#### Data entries

━━━━━━

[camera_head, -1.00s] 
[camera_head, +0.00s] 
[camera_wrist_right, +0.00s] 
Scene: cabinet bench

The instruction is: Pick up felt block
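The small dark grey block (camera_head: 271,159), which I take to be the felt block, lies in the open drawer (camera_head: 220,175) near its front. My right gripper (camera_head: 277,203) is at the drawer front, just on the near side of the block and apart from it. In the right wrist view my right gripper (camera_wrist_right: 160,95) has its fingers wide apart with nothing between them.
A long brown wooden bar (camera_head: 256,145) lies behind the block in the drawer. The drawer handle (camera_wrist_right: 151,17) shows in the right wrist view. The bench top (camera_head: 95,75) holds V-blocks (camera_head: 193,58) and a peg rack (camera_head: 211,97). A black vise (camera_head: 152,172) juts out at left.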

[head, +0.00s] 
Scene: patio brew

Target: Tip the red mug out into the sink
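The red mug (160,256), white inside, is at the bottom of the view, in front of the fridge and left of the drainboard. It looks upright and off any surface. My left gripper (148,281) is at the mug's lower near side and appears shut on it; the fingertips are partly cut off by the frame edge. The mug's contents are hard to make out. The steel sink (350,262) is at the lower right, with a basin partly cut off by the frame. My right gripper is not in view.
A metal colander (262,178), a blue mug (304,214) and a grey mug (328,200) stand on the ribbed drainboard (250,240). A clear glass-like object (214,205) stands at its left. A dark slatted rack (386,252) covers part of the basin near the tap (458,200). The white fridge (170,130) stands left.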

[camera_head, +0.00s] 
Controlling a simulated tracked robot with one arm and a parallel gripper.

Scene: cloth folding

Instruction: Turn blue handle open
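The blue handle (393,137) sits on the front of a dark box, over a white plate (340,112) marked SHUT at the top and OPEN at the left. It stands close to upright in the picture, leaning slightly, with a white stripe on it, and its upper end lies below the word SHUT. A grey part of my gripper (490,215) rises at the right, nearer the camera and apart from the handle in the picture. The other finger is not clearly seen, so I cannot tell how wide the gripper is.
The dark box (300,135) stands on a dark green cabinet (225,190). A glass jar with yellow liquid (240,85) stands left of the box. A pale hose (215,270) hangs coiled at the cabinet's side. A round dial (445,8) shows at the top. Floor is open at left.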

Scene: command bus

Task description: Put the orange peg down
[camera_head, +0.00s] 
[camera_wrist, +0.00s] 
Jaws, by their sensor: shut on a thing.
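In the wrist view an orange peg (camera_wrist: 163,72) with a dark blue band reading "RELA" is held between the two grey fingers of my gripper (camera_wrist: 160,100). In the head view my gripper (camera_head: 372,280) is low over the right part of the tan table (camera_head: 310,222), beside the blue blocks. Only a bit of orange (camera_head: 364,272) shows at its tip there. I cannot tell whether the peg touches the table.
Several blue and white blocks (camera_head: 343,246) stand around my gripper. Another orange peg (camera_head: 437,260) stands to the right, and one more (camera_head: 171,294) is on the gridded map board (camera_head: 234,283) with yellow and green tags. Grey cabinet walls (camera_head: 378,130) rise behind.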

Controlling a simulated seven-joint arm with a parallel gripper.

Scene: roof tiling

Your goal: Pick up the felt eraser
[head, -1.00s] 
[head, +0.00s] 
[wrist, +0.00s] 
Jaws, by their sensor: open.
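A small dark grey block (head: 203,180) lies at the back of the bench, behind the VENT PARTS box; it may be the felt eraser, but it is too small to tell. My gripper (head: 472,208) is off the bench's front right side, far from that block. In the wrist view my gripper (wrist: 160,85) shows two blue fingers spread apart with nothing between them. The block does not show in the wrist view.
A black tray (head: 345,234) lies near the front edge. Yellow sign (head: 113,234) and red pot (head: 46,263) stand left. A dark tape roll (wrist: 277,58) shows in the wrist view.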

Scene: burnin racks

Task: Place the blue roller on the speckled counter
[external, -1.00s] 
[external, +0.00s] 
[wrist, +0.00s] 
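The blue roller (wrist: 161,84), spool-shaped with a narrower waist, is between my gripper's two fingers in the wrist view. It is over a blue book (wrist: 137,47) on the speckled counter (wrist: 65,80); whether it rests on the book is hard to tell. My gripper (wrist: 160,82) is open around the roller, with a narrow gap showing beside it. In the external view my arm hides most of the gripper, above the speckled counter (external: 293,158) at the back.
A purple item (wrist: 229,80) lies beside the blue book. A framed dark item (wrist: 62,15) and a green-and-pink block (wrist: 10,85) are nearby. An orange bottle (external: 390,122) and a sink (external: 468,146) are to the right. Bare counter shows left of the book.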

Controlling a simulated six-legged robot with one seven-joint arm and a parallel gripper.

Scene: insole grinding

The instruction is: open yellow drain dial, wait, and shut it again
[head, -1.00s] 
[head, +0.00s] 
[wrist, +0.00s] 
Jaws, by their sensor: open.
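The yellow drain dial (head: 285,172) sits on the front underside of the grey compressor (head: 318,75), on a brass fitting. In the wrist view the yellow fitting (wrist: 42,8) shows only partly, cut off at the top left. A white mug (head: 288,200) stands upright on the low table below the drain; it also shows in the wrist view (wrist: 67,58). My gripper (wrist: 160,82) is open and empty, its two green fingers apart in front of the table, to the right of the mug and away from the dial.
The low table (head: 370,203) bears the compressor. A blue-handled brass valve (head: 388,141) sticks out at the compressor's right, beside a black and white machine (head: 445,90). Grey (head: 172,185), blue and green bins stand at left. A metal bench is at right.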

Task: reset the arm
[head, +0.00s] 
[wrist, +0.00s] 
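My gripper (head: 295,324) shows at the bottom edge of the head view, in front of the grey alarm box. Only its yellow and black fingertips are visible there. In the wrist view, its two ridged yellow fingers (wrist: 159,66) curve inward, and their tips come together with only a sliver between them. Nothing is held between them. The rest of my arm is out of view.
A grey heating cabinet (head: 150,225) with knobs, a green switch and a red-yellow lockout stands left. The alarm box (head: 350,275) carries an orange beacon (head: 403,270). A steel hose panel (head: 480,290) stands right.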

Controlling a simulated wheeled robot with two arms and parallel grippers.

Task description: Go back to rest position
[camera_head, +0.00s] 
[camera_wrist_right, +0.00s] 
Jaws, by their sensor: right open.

━━━━━━

#### WRITTEN REQUEST
Write out all the records above again, exactly as they stand.

#### ANSWER TO THIS TASK
[camera_head, -1.00s] 
[camera_head, +0.00s] 
[camera_wrist_right, +0.00s] 
Scene: cabinet bench

The instruction is: Pick up felt block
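The small dark grey block (camera_head: 271,159), which I take to be the felt block, lies in the open drawer (camera_head: 220,175) near its front. My right gripper (camera_head: 277,203) is at the drawer front, just on the near side of the block and apart from it. In the right wrist view my right gripper (camera_wrist_right: 160,95) has its fingers wide apart with nothing between them.
A long brown wooden bar (camera_head: 256,145) lies behind the block in the drawer. The drawer handle (camera_wrist_right: 151,17) shows in the right wrist view. The bench top (camera_head: 95,75) holds V-blocks (camera_head: 193,58) and a peg rack (camera_head: 211,97). A black vise (camera_head: 152,172) juts out at left.

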[head, +0.00s] 
Scene: patio brew

Target: Tip the red mug out into the sink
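The red mug (160,256), white inside, is at the bottom of the view, in front of the fridge and left of the drainboard. It looks upright and off any surface. My left gripper (148,281) is at the mug's lower near side and appears shut on it; the fingertips are partly cut off by the frame edge. The mug's contents are hard to make out. The steel sink (350,262) is at the lower right, with a basin partly cut off by the frame. My right gripper is not in view.
A metal colander (262,178), a blue mug (304,214) and a grey mug (328,200) stand on the ribbed drainboard (250,240). A clear glass-like object (214,205) stands at its left. A dark slatted rack (386,252) covers part of the basin near the tap (458,200). The white fridge (170,130) stands left.

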[camera_head, +0.00s] 
Controlling a simulated tracked robot with one arm and a parallel gripper.

Scene: cloth folding

Instruction: Turn blue handle open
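The blue handle (393,137) sits on the front of a dark box, over a white plate (340,112) marked SHUT at the top and OPEN at the left. It stands close to upright in the picture, leaning slightly, with a white stripe on it, and its upper end lies below the word SHUT. A grey part of my gripper (490,215) rises at the right, nearer the camera and apart from the handle in the picture. The other finger is not clearly seen, so I cannot tell how wide the gripper is.
The dark box (300,135) stands on a dark green cabinet (225,190). A glass jar with yellow liquid (240,85) stands left of the box. A pale hose (215,270) hangs coiled at the cabinet's side. A round dial (445,8) shows at the top. Floor is open at left.

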Scene: command bus

Task description: Put the orange peg down
[camera_head, +0.00s] 
[camera_wrist, +0.00s] 
Jaws, by their sensor: shut on a thing.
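In the wrist view an orange peg (camera_wrist: 163,72) with a dark blue band reading "RELA" is held between the two grey fingers of my gripper (camera_wrist: 160,100). In the head view my gripper (camera_head: 372,280) is low over the right part of the tan table (camera_head: 310,222), beside the blue blocks. Only a bit of orange (camera_head: 364,272) shows at its tip there. I cannot tell whether the peg touches the table.
Several blue and white blocks (camera_head: 343,246) stand around my gripper. Another orange peg (camera_head: 437,260) stands to the right, and one more (camera_head: 171,294) is on the gridded map board (camera_head: 234,283) with yellow and green tags. Grey cabinet walls (camera_head: 378,130) rise behind.

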Controlling a simulated seven-joint arm with a parallel gripper.

Scene: roof tiling

Your goal: Pick up the felt eraser
[head, -1.00s] 
[head, +0.00s] 
[wrist, +0.00s] 
Jaws, by their sensor: open.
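A small dark grey block (head: 203,180) lies at the back of the bench, behind the VENT PARTS box; it may be the felt eraser, but it is too small to tell. My gripper (head: 472,208) is off the bench's front right side, far from that block. In the wrist view my gripper (wrist: 160,85) shows two blue fingers spread apart with nothing between them. The block does not show in the wrist view.
A black tray (head: 345,234) lies near the front edge. Yellow sign (head: 113,234) and red pot (head: 46,263) stand left. A dark tape roll (wrist: 277,58) shows in the wrist view.

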Scene: burnin racks

Task: Place the blue roller on the speckled counter
[external, -1.00s] 
[external, +0.00s] 
[wrist, +0.00s] 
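The blue roller (wrist: 161,84), spool-shaped with a narrower waist, is between my gripper's two fingers in the wrist view. It is over a blue book (wrist: 137,47) on the speckled counter (wrist: 65,80); whether it rests on the book is hard to tell. My gripper (wrist: 160,82) is open around the roller, with a narrow gap showing beside it. In the external view my arm hides most of the gripper, above the speckled counter (external: 293,158) at the back.
A purple item (wrist: 229,80) lies beside the blue book. A framed dark item (wrist: 62,15) and a green-and-pink block (wrist: 10,85) are nearby. An orange bottle (external: 390,122) and a sink (external: 468,146) are to the right. Bare counter shows left of the book.

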Controlling a simulated six-legged robot with one seven-joint arm and a parallel gripper.

Scene: insole grinding

The instruction is: open yellow drain dial, wait, and shut it again
[head, -1.00s] 
[head, +0.00s] 
[wrist, +0.00s] 
Jaws, by their sensor: open.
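The yellow drain dial (head: 285,172) sits on the front underside of the grey compressor (head: 318,75), on a brass fitting. In the wrist view the yellow fitting (wrist: 42,8) shows only partly, cut off at the top left. A white mug (head: 288,200) stands upright on the low table below the drain; it also shows in the wrist view (wrist: 67,58). My gripper (wrist: 160,82) is open and empty, its two green fingers apart in front of the table, to the right of the mug and away from the dial.
The low table (head: 370,203) bears the compressor. A blue-handled brass valve (head: 388,141) sticks out at the compressor's right, beside a black and white machine (head: 445,90). Grey (head: 172,185), blue and green bins stand at left. A metal bench is at right.

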Task: reset the arm
[head, +0.00s] 
[wrist, +0.00s] 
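My gripper (head: 295,324) shows at the bottom edge of the head view, in front of the grey alarm box. Only its yellow and black fingertips are visible there. In the wrist view, its two ridged yellow fingers (wrist: 159,66) curve inward, and their tips come together with only a sliver between them. Nothing is held between them. The rest of my arm is out of view.
A grey heating cabinet (head: 150,225) with knobs, a green switch and a red-yellow lockout stands left. The alarm box (head: 350,275) carries an orange beacon (head: 403,270). A steel hose panel (head: 480,290) stands right.

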Controlling a simulated wheeled robot with two arms and parallel grippers.

Task description: Go back to rest position
[camera_head, +0.00s] 
[camera_wrist_right, +0.00s] 
Jaws, by their sensor: right open.

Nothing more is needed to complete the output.